**EXERCISE DESCRIPTION**
Copy each line that contains the string "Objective".

**ROWS**
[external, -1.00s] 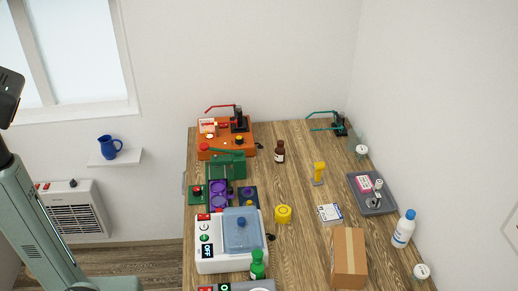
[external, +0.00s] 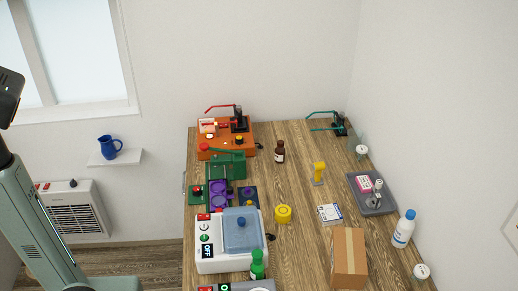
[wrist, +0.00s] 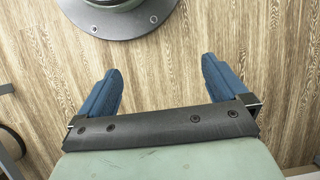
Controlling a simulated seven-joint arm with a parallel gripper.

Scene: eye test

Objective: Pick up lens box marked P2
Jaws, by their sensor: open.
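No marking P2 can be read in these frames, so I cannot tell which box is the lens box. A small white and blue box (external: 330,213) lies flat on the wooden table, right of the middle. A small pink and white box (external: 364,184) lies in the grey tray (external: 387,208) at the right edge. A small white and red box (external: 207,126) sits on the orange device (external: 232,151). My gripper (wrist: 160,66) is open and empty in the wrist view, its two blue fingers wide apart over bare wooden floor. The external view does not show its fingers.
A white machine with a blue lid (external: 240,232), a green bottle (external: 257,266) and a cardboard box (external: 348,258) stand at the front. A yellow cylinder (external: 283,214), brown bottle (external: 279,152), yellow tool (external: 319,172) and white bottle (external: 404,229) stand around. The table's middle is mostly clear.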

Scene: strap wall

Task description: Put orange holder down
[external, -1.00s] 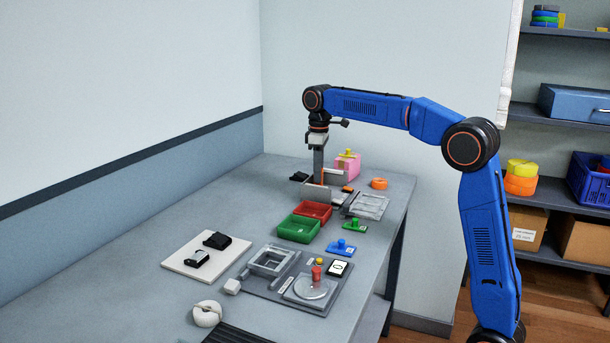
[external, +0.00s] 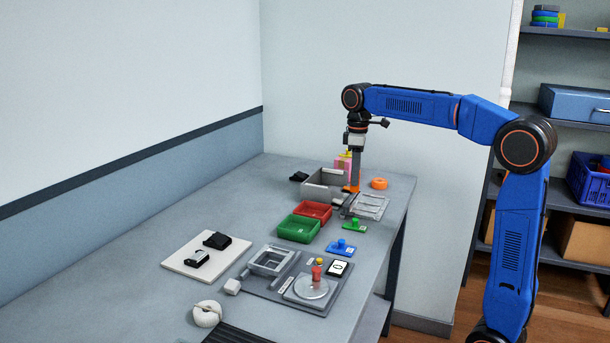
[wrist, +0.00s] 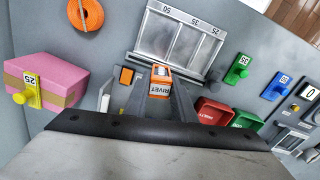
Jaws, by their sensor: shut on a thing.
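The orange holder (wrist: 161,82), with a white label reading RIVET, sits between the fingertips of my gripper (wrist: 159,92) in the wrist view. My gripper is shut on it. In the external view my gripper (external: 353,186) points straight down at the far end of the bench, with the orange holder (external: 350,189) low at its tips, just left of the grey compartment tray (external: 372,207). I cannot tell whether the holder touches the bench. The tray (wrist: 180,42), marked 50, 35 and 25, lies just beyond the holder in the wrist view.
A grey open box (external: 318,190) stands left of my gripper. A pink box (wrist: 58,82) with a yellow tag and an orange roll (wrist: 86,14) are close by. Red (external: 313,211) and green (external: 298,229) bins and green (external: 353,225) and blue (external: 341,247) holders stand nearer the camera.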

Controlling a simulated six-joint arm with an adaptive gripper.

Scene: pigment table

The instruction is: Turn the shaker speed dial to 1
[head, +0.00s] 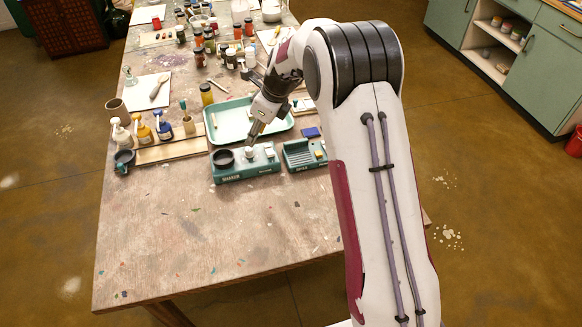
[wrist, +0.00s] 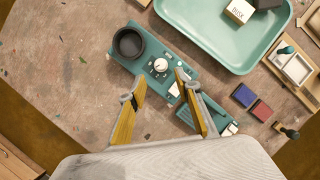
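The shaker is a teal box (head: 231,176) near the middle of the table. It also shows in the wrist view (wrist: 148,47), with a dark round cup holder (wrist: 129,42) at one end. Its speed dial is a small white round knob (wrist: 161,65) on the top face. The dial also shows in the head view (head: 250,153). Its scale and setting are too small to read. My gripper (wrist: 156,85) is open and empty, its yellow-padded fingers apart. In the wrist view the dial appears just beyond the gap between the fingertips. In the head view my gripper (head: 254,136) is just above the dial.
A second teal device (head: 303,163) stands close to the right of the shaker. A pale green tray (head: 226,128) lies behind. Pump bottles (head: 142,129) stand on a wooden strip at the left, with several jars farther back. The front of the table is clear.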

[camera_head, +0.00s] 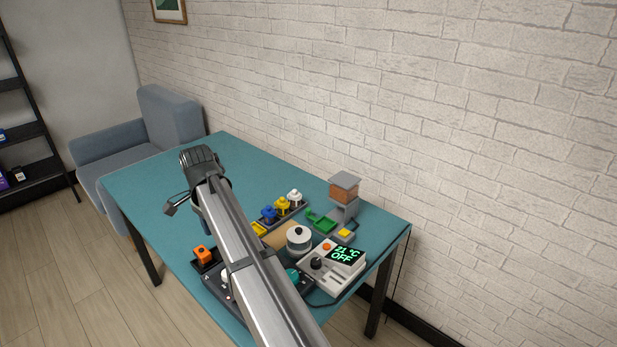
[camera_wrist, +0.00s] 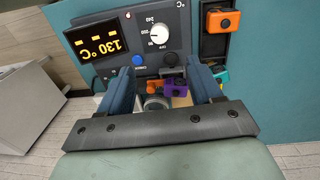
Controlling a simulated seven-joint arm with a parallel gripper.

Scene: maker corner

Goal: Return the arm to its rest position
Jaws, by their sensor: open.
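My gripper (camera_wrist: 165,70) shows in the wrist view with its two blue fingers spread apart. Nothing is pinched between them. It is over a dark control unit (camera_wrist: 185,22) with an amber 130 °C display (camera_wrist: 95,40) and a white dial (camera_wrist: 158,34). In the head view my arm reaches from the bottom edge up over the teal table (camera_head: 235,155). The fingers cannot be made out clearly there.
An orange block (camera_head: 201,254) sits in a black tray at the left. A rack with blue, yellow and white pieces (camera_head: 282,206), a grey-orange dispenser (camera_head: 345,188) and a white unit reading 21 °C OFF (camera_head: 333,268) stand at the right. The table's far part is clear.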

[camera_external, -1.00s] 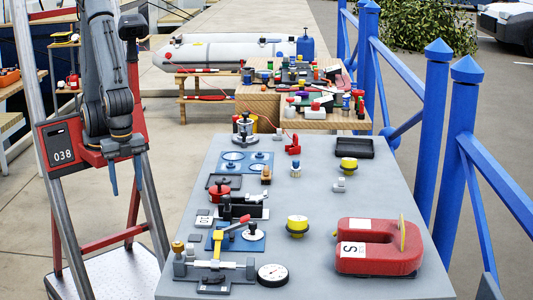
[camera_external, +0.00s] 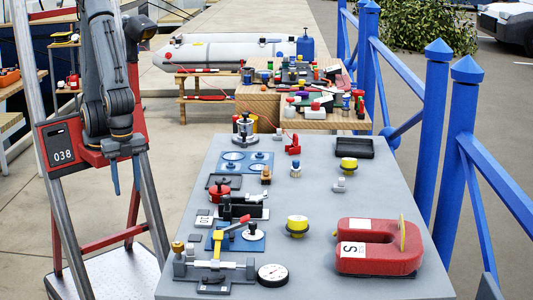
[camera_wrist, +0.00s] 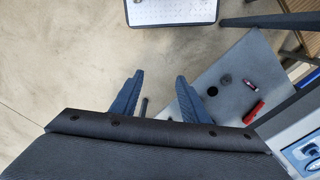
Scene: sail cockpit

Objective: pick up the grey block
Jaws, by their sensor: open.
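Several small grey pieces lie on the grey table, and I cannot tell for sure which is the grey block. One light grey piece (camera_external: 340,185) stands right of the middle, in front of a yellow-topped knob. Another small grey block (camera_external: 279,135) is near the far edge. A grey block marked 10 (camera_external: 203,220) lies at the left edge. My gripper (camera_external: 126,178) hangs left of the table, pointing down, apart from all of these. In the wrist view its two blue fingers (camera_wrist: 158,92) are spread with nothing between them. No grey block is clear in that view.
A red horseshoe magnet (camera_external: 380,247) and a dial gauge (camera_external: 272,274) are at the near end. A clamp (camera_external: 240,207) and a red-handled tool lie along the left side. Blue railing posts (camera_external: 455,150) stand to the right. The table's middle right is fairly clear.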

**CORRECT OUTPUT**
Objective: Pick up lens box marked P2
Objective: pick up the grey block

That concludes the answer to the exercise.